Von Ulrich Hühn. Am 11. September lud die BI Klimanotstand Kiel zum Klima-Talk. In dem von Carsten Kock gezeigten Vorfilm wurde Bürgern empfohlen, sich entsprechend den Alltagshinweisen aus den Erfordernissen der Klimakrise zu verhalten: Lebensmittel regional beziehen und sich mit den Erzeugern solidarisch zu verhalten (SoLaWi), den „carbon footprint“ zu beachten, d. h. darauf zu achten, welche CO 2 Auswirkungen der Einzelne im Alltag produziert. Es wurde in der Energieumwandlung auf das Beispiel Dänemark hingewiesen, wo der Ausbau der Windkraft weiter ist als bei uns und die Fernwärme mit Holzabfällen und schnell nachwachsenden Holzsorten befeuert wird.

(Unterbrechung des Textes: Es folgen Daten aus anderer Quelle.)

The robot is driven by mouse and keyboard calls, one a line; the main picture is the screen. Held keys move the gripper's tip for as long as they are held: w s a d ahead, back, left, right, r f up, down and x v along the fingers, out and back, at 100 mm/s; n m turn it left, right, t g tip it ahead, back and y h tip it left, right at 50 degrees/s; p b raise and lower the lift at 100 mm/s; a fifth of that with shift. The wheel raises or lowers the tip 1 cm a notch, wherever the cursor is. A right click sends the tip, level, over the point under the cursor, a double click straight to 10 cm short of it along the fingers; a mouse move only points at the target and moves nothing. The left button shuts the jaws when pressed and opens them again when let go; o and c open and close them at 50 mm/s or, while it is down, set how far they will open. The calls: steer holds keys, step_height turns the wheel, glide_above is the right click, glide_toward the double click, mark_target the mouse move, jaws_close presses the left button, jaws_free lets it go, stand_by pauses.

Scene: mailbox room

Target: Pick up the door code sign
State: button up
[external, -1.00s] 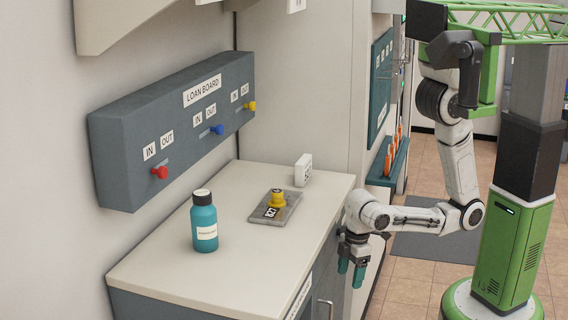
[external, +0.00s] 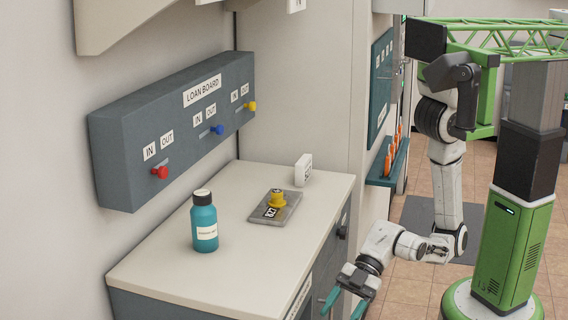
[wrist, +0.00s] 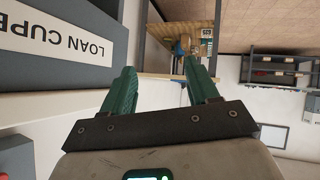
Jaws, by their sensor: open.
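A small white upright block with dark marks (external: 303,170) stands at the back right of the counter in the external view. It may be the door code sign, but its text is too small to read. My gripper (external: 345,304) is open and empty, low in front of the counter's right side, well apart from the block. In the wrist view its two green fingers (wrist: 159,68) are spread with nothing between them. I cannot make out the white block in the wrist view.
A loan board (external: 180,125) hangs above. The wrist view shows a cupboard label, upside down (wrist: 65,33), and a distant shelf (wrist: 282,72).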

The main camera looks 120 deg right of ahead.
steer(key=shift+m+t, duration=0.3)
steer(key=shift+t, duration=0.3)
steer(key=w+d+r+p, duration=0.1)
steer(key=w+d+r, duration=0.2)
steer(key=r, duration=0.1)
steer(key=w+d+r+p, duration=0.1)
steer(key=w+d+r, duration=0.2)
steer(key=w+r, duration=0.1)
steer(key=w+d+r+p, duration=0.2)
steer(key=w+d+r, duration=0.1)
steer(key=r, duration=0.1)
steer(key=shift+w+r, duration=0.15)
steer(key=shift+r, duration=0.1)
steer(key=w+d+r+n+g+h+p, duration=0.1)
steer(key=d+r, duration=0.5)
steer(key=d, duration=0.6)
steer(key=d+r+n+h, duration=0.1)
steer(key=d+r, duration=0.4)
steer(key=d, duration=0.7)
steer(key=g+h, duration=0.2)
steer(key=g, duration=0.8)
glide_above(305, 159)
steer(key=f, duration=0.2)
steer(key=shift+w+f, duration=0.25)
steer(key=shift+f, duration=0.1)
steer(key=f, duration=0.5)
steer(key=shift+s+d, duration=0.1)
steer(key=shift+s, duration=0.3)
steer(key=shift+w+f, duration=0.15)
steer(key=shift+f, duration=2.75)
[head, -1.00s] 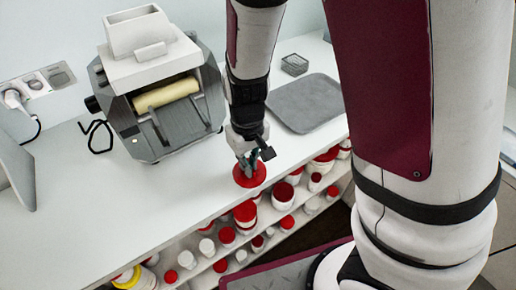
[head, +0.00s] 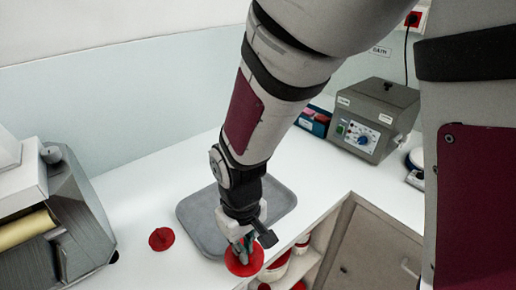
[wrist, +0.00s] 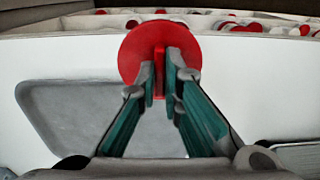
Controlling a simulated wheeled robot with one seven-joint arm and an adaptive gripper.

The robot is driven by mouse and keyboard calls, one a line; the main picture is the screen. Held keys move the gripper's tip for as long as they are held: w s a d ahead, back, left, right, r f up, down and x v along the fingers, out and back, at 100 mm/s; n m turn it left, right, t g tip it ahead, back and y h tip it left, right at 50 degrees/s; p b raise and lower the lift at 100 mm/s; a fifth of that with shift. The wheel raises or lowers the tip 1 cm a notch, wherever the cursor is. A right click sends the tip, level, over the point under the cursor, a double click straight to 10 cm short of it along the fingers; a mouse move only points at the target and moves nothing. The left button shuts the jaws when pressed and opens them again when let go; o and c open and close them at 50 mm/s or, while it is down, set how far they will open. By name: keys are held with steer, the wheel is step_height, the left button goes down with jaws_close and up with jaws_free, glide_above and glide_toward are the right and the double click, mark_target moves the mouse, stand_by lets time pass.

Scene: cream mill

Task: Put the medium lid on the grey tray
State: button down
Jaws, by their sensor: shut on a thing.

Umweltdezernentin Grondke bilanzierte, daß Kiel erste Schritte mit einem sehr guten ausgebautem Radwege Netz und dem Beschluß zur Stadtbahn viel in Sachen Verkehrswende beigetragen hat, bei der Energiewende sei zwar mit dem Gasmotoren Kraftwerk ein großer Schritt getan, bei den einzelnen Hauseigentümern ist aber noch viel machbar. Sie räumte ein, Dänemark sei in der technischen Entwicklung 20 Jahre voraus. Sie beschrieb Möglichkeiten, bei der Planung von Bebauungsplänen, in denen immer eine Quote sozial gefördertem Wohnraum vorgesehen werden muß. Wenn der Investor eine Rendite von min. 2 % erzielen möchte, können die Klimaschutzmaßnahmen, wie die KfW Standards nicht immer wunschgemäß eingehalten werden, ansonsten baut der Investor in anderen Gemeinden. Frau Grondke beschrieb die in großen Teilen Kiels vorhandene Baukultur als Gründerzeit und Ensemble Bauweise als großes Hindernis für Gebäude-Wärme-Sanierung.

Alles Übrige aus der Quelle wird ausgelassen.